**What you need to do**. Count lines holding the string "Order" in the data that follows. Reply with one number only.

**Data in this exercise**.
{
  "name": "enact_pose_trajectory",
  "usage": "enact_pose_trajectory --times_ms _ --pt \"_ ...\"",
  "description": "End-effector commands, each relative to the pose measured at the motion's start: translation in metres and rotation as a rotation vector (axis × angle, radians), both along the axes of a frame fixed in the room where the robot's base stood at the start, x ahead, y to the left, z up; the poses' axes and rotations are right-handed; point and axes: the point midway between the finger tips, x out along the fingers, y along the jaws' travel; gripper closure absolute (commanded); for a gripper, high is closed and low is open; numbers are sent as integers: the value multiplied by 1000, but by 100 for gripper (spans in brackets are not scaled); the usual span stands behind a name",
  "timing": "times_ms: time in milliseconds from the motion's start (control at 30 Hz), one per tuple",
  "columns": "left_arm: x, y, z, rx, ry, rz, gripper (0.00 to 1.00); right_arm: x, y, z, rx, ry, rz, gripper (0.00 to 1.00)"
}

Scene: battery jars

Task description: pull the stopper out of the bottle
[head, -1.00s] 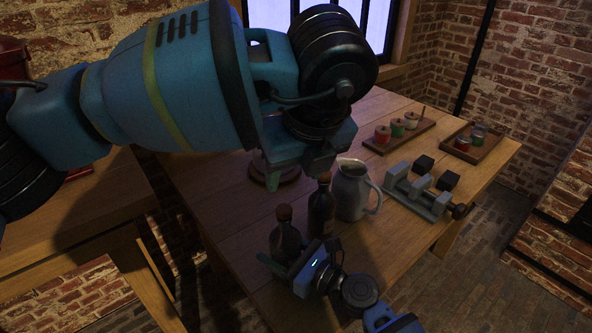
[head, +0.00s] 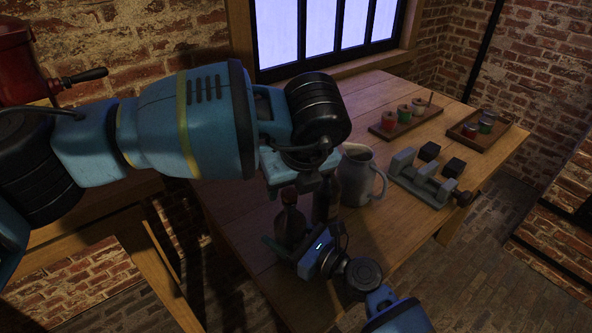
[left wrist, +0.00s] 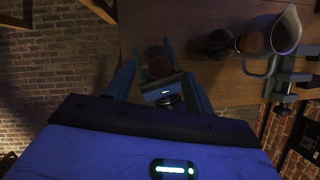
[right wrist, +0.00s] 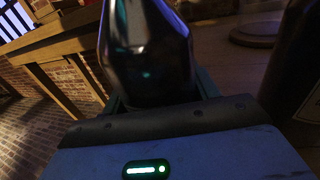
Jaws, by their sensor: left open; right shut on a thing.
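The dark glass bottle (head: 290,228) stands upright near the table's front edge, its brown stopper (head: 288,195) in its neck. My right gripper (head: 290,248) is shut on the bottle's body; in the right wrist view the bottle (right wrist: 150,55) fills the space between the fingers. My left gripper (head: 289,187) is open above the bottle, pointing down. In the left wrist view the reddish-brown stopper (left wrist: 157,60) shows between the open fingers, apart from them as far as I can tell. The left gripper partly hides the bottle top in the head view.
A second dark bottle (head: 326,205) stands close on the right, with a grey jug (head: 354,180) beside it. A grey vise-like fixture (head: 425,180), black blocks and two trays (head: 405,124) of small jars lie farther right. A red machine (head: 20,65) stands at left.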

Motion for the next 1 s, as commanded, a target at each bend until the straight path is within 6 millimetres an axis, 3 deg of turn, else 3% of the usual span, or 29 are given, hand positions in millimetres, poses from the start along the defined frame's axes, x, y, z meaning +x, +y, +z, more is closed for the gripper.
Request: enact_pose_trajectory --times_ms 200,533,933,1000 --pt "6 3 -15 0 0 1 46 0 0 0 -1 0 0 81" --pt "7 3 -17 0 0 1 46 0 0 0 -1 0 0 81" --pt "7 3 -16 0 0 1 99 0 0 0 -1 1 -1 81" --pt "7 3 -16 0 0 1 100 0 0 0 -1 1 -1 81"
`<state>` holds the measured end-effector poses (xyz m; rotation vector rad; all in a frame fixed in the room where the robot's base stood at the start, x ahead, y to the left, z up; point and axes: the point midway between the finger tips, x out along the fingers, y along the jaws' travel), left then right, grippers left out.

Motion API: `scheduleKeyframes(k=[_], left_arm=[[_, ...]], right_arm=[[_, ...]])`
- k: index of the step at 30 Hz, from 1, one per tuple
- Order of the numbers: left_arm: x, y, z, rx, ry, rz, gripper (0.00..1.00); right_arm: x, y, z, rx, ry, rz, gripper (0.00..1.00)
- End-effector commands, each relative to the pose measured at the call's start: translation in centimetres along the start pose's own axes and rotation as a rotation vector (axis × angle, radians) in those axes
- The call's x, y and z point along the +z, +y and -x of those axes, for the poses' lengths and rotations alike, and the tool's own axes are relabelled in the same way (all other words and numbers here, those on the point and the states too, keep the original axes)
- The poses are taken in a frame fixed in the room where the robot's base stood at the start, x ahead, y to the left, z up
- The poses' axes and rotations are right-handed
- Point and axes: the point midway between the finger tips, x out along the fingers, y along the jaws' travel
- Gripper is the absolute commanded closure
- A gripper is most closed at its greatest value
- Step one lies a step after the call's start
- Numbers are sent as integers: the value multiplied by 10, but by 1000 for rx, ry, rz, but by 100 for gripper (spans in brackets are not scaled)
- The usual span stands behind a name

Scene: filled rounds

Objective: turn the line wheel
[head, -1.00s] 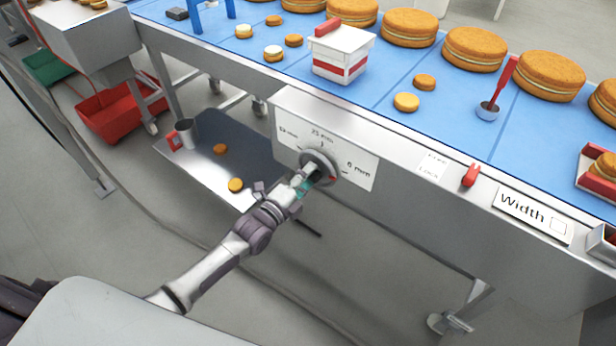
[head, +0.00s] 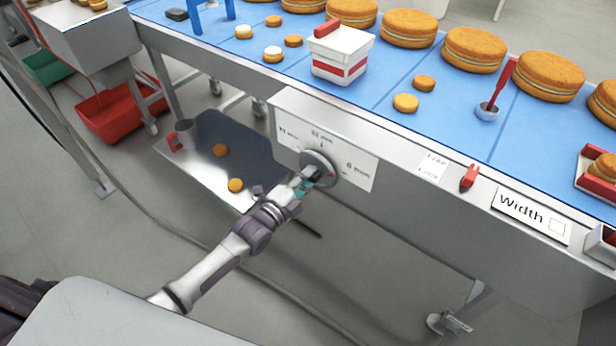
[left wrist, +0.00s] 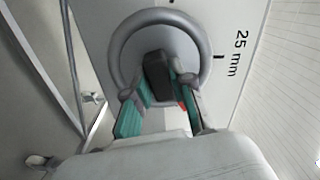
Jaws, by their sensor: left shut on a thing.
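The line wheel (head: 321,168) is a round grey dial on a white scale plate on the side of the conveyor frame. The plate carries marks, one reading 25 mm, and a red pointer mark shows at the wheel's lower right. In the left wrist view the wheel (left wrist: 160,18) shows as a grey ring with a dark grip bar (left wrist: 158,76) across its middle. My left gripper (head: 308,177) is at the wheel, its green-padded fingers on either side of the bar; in the left wrist view the gripper (left wrist: 160,97) is shut on it. My right gripper is not in view.
Above the wheel runs a blue conveyor belt (head: 380,110) with large round cakes and a white-and-red box (head: 340,55). A red lever (head: 469,177) and a Width label (head: 532,215) are to the right. A grey tray (head: 200,165) hangs lower left.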

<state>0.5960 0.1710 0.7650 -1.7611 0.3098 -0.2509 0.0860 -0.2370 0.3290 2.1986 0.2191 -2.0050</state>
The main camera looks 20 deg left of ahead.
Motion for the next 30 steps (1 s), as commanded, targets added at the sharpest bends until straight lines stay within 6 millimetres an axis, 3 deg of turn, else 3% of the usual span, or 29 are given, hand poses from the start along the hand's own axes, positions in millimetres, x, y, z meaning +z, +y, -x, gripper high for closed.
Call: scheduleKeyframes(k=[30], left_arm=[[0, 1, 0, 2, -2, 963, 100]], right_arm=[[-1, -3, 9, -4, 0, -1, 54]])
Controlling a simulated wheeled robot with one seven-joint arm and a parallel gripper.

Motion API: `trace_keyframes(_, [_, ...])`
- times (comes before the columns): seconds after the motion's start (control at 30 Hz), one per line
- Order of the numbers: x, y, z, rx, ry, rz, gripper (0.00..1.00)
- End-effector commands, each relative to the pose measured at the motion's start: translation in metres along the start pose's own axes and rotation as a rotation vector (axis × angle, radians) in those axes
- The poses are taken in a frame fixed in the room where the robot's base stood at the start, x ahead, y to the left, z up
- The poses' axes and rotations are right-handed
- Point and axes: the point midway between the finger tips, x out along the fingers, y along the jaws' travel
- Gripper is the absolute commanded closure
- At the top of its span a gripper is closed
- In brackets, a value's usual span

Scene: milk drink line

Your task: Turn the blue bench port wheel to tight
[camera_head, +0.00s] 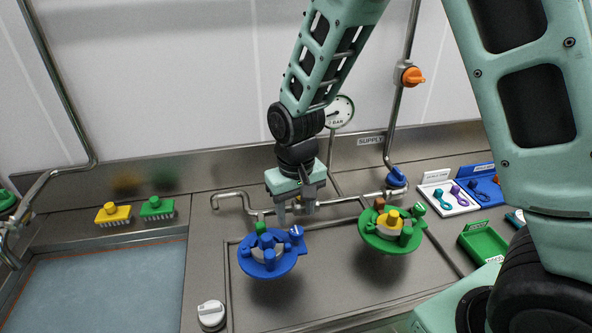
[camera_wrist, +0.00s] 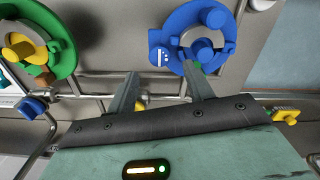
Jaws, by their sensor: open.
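The blue bench port wheel (camera_head: 245,262) stands on the steel bench in the middle of the head view. It has a round blue rim, upright blue knobs, a pale hub and a side tab with a white mark. It also shows at the top of the wrist view (camera_wrist: 178,22). My gripper (camera_head: 296,214) points down, behind and slightly right of the wheel. Its two fingers are apart and empty. In the wrist view my gripper (camera_wrist: 160,70) has its right fingertip overlapping the wheel's near edge in the picture; I cannot tell whether they touch.
A green wheel with a yellow knob (camera_head: 394,246) stands to the right. A steel pipe (camera_head: 232,195) runs behind both. A white knob (camera_head: 211,314) is at front left. Yellow (camera_head: 112,213) and green (camera_head: 157,207) brushes lie left; a green tray (camera_head: 484,243) is right.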

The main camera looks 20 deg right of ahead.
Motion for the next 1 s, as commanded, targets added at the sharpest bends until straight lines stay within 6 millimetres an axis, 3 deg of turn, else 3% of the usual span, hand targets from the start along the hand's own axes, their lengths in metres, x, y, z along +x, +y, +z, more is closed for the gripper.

**Answer to the exercise**. 2